Cautiously, you walk into a 1930s mansion in the Dandenong hills. The place is deserted, with leaves piling up in corners and errant branches growing through walls. The dining room is set for a dinner party, with oyster shells thick with dust scattered around the table. A tower of champagne glasses is covered in spider webs, and the pool table, still set up mid-game, is broken and sagging. It feels like you've walked inside Miss Havisham's house, but the lady of the house is conspicuously absent. In her stead, a mural of a beautiful woman's face, wistful and elegant, fills one wall. Every room contains different furniture and a different painting of the same woman, as tall as the ceiling. Some rooms are painted, some have wallpaper, now yellowing, faded and peeling. A haunting, eerie soundtrack accompanies you from room to room as you discover the pink, feminine bedroom, the flooded study, the ivy-covered stairs.
This is Empire, a huge art installation in 1930s Art Deco mansion Burnham Beeches by acclaimed Melbourne street artist Rone (aka Tyrone Wright). Or it was, for the six weeks that Empire was in situ at the mansion and sold out every single session. Now Rone has the daunting task of returning the building to its original, pristine condition.
Rone often works in abandoned or condemned buildings, painting with or without permission in spaces that are derelict or doomed.

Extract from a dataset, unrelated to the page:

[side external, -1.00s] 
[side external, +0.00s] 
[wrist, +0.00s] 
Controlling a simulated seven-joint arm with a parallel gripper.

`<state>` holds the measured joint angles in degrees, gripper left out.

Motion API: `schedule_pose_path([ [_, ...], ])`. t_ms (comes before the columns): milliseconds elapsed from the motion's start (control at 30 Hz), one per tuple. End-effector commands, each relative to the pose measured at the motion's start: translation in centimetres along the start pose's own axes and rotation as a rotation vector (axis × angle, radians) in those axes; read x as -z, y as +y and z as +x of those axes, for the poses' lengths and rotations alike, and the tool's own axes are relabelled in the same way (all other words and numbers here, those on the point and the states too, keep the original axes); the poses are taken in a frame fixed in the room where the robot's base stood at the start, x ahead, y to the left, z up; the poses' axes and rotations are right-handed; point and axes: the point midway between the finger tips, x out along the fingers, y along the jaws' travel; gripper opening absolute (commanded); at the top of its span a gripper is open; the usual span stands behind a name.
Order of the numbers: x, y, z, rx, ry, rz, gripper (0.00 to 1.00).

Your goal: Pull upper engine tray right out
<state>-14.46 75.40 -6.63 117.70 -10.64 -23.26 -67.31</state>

His previous Melbourne project was 2017's hauntingly beautiful The Omega Project, in which he took over the inside of a condemned home in Alphington. The building has since been demolished.
Taking everything out, pulling down the wallpaper (which Rone designed) and cleaning the mansion has been time-consuming – and expensive. "It’s a huge expense, which I wouldn’t otherwise have to do with any other project, but I wanted to do this one so much that I signed the deal with the devil and said I’ll cross that bridge when I come to it," he says.
"I don’t even know what to do with the furniture. Even to sell it takes a lot of coordination when I have 500 items, but if I had a garage sale it would feel very gross to have people picking over it."
The project has taken almost a year and a half, with a lot of that time given over to collecting furniture, glassware, silverware, leaves, vines and other things while Heritage Victoria considered his application. When they began the project Rone's partner was nine months pregnant with their son, who is now 14 months old.
"I think my son is literally going to be walking before we leave here," he says. "He’s a physical representation of how long I’ve been here... This is literally his lifetime. We’ve got some great baby photos of him, though – we’re going to tell him this is the house he grew up in."
Tearing down and painting over that much work is of course emotionally wrenching for Rone, but he says that's part of his medium. "The nature of street art is it all goes. What I’m doing with this work is transferring this loss onto the public and the viewer. I’m making people aware of the fact that my work is disappearing. A lot of work disappears, most of the installations you see in museums and galleries disappear and get chucked out or go in the skip. My work very much plays on that idea of something so extremely beautiful and so well done and is in its last moments. For me, the loss is shared with the viewer. If I did this whole project and no one got to see it it would emotionally destroy me, but that’s actually spread across thousands of people. It’s nice we have this common grief."
Despite the time, effort and emotional exhaustion of taking down a work like Empire, Rone says he thinks that kind of setting is the direction his art is taking. "I hadn't even heard this term until my show practically opened, but immersive art – I think that’s where I am going as an artist. I think it’s really interesting to see the engagement of the audience, it’s so much deeper than when I’ve had a gallery show with white walls and beautiful canvases. People have an ownership, a connection with the space."
Empire came about because restaurateur Shannon Bennett, who owns Burnham Beeches and plans to turn it into a hotel, offered Rone the space to let his imagination run wild. After the blockbuster success of the installation, there are plenty of people queueing up to offer him more buildings to turn into his canvas. "I’ve had some really amazing offers to come and look at some future spaces," he says, "but I haven’t even read them all yet."
"I’d like to take a holiday."
Rone will speak at the 2019 Creative State Summit on May 30-31, a Victorian government initiative that will explore ‘What’s Next’ for the creative industries.